● **The exercise**:
Copy every line, exactly and only, from the line containing "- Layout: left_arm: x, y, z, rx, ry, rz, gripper" to the line containing "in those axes", both lines included.

## Start Entries supplied

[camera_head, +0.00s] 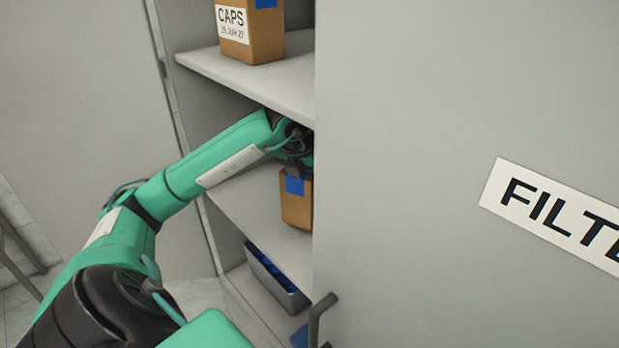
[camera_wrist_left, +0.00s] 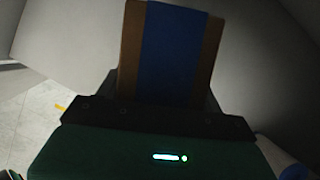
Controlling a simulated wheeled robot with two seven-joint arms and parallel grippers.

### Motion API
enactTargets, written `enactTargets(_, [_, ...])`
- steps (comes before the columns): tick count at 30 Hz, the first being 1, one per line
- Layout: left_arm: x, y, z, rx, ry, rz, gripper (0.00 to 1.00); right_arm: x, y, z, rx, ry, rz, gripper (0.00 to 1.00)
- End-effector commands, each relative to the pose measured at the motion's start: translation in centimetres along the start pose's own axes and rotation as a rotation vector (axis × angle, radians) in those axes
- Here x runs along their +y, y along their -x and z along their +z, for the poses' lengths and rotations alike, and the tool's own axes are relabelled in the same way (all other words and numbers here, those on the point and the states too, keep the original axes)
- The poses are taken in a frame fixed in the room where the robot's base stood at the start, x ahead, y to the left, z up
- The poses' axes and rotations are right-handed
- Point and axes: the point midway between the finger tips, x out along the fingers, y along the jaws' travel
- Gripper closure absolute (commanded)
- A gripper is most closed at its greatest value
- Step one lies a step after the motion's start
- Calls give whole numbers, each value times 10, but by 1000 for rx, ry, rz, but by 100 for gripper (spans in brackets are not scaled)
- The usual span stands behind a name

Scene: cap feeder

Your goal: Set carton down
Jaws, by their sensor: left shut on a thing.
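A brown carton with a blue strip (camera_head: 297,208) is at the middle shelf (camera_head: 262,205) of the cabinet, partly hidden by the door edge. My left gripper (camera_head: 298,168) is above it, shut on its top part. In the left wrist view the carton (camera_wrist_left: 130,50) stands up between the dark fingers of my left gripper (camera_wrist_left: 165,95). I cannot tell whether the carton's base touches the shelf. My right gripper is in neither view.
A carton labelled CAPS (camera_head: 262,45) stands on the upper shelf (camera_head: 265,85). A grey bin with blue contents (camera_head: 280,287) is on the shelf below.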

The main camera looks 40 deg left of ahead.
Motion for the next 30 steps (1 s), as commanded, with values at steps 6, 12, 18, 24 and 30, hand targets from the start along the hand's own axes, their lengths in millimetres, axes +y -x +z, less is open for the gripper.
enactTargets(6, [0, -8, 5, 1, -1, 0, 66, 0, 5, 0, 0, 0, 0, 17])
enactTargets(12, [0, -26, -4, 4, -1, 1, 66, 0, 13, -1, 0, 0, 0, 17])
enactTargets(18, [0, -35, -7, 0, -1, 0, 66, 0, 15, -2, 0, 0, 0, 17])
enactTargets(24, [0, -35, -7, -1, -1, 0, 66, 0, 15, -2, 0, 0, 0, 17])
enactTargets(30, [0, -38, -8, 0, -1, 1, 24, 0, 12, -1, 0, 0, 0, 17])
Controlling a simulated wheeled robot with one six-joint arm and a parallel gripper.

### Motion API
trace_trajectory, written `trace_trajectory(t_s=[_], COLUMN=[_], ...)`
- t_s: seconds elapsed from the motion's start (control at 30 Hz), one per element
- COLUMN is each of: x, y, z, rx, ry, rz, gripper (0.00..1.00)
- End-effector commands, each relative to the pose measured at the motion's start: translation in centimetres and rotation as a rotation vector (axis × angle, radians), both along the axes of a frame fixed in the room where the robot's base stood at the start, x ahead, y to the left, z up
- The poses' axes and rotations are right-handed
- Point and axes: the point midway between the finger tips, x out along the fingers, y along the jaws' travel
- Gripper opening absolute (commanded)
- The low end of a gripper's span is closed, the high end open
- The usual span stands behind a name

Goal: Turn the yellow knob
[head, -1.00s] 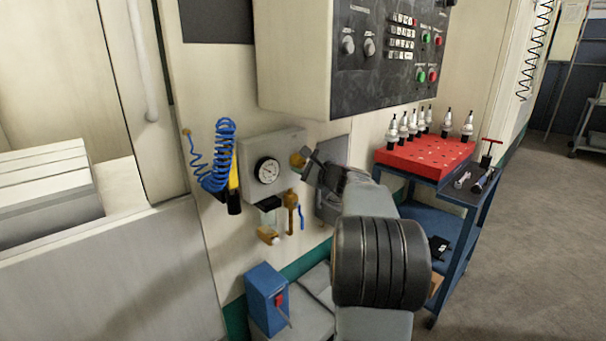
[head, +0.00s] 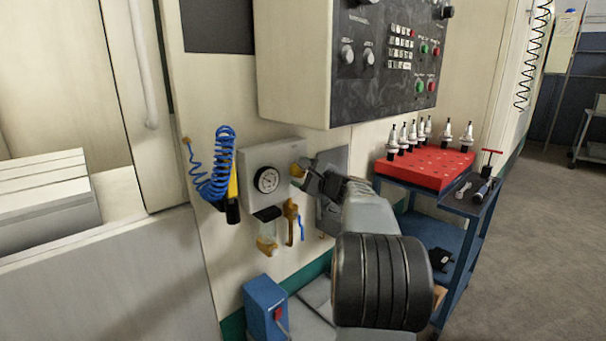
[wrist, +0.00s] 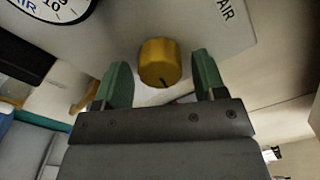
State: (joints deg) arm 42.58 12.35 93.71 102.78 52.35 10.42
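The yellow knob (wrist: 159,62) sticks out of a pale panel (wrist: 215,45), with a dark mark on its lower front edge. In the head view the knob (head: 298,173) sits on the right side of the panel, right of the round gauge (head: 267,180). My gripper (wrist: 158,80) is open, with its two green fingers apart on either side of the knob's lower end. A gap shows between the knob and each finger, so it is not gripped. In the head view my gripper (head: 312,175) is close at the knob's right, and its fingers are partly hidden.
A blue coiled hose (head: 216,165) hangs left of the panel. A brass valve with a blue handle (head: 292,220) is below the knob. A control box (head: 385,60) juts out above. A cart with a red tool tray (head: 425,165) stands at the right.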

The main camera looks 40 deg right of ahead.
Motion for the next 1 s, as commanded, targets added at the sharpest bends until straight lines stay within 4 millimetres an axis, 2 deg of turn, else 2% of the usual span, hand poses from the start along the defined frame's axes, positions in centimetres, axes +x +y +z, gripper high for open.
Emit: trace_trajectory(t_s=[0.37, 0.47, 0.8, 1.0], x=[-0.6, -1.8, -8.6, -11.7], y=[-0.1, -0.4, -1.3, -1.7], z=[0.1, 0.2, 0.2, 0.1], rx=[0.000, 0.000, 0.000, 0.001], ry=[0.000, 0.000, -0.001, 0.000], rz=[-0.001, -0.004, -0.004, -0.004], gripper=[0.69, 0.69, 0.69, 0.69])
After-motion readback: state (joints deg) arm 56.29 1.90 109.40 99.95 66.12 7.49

## End Entries supplied

● **Answer to the exercise**:
- Layout: left_arm: x, y, z, rx, ry, rz, gripper (0.00 to 1.00); right_arm: x, y, z, rx, ry, rz, gripper (0.00 to 1.00)
- End-effector commands, each relative to the pose measured at the motion's start: translation in centimetres along the start pose's own axes and rotation as a rotation vector (axis × angle, radians) in those axes

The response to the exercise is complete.